Greeley and Windsor also have occupancy limit laws on the books. You can call the city zoning department to get it directly.

Yes thanks. I know that.  Do you have experience with how those codes in regard to my post?

I would be less worried about neighbors complaining and more worried about a savvy tenant holding you hostage to your illegal occupancy.  One angry tenant who throws you under the bus and the whole house of cards can come crashing down quick.

Boulder has a unique density issue that forces the code enforcement to look the other way.  Co-ops were a way to legalize it, but they will be limiting the number of co-op applications accepted each year.  Without being able to build up or out, there is a real demand to increase occupancy per dwelling.  I am not sure if the same dynamics are at work in Loveland.

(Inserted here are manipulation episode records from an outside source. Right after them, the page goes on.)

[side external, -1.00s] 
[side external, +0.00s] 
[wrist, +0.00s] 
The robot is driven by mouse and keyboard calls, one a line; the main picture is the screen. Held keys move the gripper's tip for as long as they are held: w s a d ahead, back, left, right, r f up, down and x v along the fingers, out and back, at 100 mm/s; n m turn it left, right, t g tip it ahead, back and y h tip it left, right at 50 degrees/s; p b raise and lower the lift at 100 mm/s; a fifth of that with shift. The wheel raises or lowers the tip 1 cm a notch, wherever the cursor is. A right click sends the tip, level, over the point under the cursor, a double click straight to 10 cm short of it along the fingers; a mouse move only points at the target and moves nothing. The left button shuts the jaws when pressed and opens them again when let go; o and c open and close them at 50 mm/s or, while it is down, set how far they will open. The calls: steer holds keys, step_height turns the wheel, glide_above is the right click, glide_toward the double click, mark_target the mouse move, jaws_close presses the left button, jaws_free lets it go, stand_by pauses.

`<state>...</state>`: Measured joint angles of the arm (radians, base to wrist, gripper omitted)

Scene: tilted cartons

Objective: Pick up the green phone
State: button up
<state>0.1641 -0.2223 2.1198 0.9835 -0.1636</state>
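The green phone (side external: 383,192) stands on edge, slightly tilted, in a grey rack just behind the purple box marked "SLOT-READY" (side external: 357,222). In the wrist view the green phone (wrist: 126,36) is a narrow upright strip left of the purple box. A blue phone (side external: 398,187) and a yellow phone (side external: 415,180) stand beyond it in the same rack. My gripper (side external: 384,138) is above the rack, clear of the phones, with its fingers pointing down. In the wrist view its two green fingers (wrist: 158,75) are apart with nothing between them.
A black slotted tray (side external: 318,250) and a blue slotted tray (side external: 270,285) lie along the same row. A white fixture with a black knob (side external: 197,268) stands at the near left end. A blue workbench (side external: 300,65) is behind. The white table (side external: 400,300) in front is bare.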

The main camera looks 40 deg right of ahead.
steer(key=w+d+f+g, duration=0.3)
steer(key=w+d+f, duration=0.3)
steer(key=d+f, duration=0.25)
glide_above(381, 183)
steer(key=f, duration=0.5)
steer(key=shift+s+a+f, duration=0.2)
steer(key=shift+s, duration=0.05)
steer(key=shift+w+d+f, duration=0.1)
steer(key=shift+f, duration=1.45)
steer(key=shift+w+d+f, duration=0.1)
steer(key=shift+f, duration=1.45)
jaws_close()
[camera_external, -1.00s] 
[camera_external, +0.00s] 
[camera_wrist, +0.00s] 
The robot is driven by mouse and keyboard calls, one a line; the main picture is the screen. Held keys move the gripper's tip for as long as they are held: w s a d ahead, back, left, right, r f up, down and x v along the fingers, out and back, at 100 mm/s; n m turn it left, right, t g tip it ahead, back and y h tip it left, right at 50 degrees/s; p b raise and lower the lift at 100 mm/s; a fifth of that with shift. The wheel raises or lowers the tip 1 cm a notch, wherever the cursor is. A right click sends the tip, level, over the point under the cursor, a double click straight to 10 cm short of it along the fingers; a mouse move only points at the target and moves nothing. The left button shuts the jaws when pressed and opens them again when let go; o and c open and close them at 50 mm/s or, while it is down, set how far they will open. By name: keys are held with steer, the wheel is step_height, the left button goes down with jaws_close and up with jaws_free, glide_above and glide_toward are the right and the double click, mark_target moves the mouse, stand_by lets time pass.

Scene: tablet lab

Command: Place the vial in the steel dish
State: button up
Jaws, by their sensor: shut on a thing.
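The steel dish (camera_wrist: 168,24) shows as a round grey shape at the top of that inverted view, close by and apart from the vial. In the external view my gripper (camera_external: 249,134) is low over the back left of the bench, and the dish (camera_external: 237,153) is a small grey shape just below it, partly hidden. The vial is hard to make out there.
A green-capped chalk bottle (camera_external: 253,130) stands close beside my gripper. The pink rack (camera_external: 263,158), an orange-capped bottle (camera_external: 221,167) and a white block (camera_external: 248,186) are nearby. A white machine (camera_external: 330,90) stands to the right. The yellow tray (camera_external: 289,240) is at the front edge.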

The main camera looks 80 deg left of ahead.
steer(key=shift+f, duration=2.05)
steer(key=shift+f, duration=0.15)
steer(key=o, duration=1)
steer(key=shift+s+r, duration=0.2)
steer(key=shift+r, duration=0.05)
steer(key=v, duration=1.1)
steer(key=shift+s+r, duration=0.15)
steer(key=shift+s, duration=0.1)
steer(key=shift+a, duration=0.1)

You questions of "tolerate" is an interesting one.  It kind of acts like Loveland is a person who will make a decision based on the greater intent of you maintaining a problem free rental that doesn't create a nuisance for neighbors.  The municipalities themselves are going to treat it like a black and white issue of either you're over occupancy or you're not.  There are also plenty of ways that an over occupied rental can be a nuisance without it being noise related.  Specifically that many homes in the Northern Colorado area have 2-3 off street parking spots with the garage so if you are looking at 5-8 people living in a home and only half the tenants have cars you are putting one on the street.  

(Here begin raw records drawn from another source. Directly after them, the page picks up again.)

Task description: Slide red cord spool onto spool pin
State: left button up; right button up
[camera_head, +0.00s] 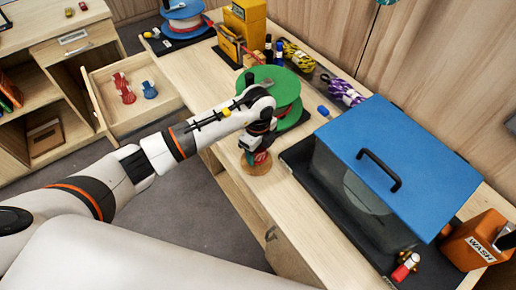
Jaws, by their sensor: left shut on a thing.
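My left gripper (259,147) points down over the front edge area of the wooden bench. It is shut on a small spool, seen as a red band with a round wooden flange (255,167) below the fingers; I take it for the red cord spool. The gripper hides most of its upper part. I cannot tell whether the flange touches the bench. I cannot make out the spool pin; it may be hidden by my arm or the spool. My right gripper is not in view.
A green spool (272,82) stands just behind my gripper. A blue-flanged spool (183,10) and yellow boxes (243,22) are at the back. An open drawer (125,100) is at left.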

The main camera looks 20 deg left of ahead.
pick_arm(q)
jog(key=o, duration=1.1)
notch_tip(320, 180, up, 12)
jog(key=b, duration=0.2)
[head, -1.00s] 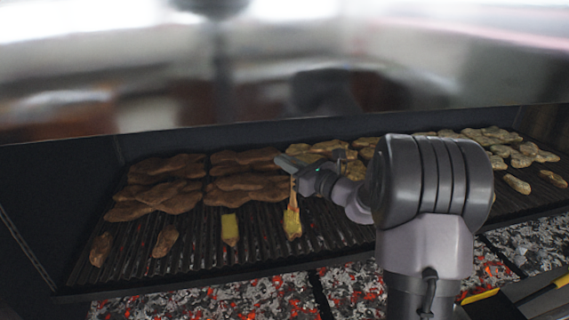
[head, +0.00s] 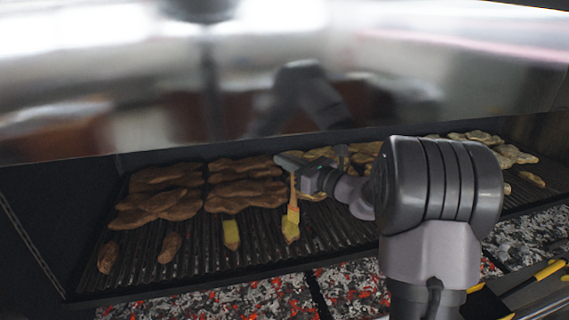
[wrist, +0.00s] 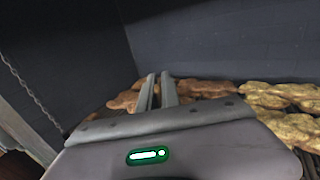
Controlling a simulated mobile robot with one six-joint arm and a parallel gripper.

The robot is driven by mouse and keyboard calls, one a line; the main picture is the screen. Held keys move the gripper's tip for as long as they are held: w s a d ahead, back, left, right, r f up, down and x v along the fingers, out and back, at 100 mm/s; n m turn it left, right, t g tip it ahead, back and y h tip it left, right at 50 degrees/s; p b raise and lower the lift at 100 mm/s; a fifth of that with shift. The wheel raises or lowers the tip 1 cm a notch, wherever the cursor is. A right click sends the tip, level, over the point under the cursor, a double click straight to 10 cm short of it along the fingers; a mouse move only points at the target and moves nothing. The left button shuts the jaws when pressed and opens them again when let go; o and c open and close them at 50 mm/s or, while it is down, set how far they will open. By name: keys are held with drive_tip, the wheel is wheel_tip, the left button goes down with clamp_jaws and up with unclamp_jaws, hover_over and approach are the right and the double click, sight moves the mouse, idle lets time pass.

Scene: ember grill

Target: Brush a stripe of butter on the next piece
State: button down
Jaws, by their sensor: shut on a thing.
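My gripper (head: 291,164) is shut on a brush (head: 293,190) that hangs down from its jaws. The lower end of the brush is at a small piece (head: 291,233) at the front of the grate, which shows yellow on top; whether the bristles touch it I cannot tell. To its left a small piece (head: 231,236) has a yellow stripe. Two plain brown pieces (head: 170,247) and (head: 107,258) lie further left. In the wrist view the jaws (wrist: 158,88) are close together, and the brush is hidden.
Larger brown pieces (head: 160,208) cover the back left of the grate (head: 200,262), with paler ones (head: 485,140) to the right. Glowing coals (head: 250,298) lie in front and below. The shiny hood (head: 100,90) hangs above. Yellow-marked tools (head: 540,275) lie at the lower right.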

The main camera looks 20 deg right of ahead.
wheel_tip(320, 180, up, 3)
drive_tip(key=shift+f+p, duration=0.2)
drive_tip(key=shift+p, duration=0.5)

The spirit of the code, from Fort Collins' perspective where I invest, is to not put neighbors in a situation where they have to address over occupancy directly with the home owner who is leasing to the tenants for any reason.  The vehicle piece of it is also critical as even in areas in Fort Collins where you can apply for an over occupancy waiver you have to provide 0,75 parking spots per tenant that are off the street.

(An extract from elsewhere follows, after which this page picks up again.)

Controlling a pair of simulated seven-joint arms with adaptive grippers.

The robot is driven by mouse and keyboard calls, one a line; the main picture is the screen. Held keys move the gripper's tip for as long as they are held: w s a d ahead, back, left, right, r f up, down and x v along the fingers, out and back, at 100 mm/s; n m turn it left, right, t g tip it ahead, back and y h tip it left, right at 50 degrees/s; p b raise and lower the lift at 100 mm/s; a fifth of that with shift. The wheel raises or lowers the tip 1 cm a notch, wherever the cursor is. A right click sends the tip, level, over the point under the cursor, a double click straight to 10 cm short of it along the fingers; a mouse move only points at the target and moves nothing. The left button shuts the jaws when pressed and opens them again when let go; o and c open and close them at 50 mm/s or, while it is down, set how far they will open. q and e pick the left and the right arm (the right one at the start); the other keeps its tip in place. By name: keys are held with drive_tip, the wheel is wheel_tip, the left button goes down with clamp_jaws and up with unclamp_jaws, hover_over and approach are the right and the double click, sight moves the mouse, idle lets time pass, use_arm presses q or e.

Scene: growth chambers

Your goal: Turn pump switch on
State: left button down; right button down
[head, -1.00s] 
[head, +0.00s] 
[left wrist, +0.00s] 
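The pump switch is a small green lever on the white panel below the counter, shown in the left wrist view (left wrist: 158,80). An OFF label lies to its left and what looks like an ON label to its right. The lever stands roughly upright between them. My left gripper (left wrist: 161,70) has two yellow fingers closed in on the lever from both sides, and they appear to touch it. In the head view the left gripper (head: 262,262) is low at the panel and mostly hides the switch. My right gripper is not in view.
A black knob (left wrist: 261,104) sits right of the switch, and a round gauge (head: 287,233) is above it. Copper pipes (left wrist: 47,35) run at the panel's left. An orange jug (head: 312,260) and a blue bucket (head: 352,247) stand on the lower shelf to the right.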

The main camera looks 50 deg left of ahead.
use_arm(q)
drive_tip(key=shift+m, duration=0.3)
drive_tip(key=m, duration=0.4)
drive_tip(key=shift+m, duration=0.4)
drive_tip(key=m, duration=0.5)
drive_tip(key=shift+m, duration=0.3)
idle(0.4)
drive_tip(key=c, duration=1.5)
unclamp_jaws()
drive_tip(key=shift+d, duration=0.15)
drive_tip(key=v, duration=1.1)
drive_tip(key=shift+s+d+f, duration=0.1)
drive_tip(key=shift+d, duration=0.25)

I also jump on your question of can I "proceed without concern."  You are proposing to do something that violates a city code.  While many residents and tenants generally look the other way it would be a mistake to assume that there will be no issues.  If your cash flow model requires the over occupancy you are risking a city inspection that would result in putting you in the red from an income perspective.  You are also potentially limiting your tenant pool to only those tenants who would feel comfortable violating the city code. 

In summary, there are lots of people who violate the city codes but it is by no means something that municipalities ignore.  I would not hang your hat on the assumption that you won't get caught as an investment strategy.

I really appreciate everyone who has chimed in so far.  Thank you for taking the time to not only share your knowledge/wisdom, but also taking the time to carefully explain what & why.   

If anyone else has anything helpful to chime in, please do.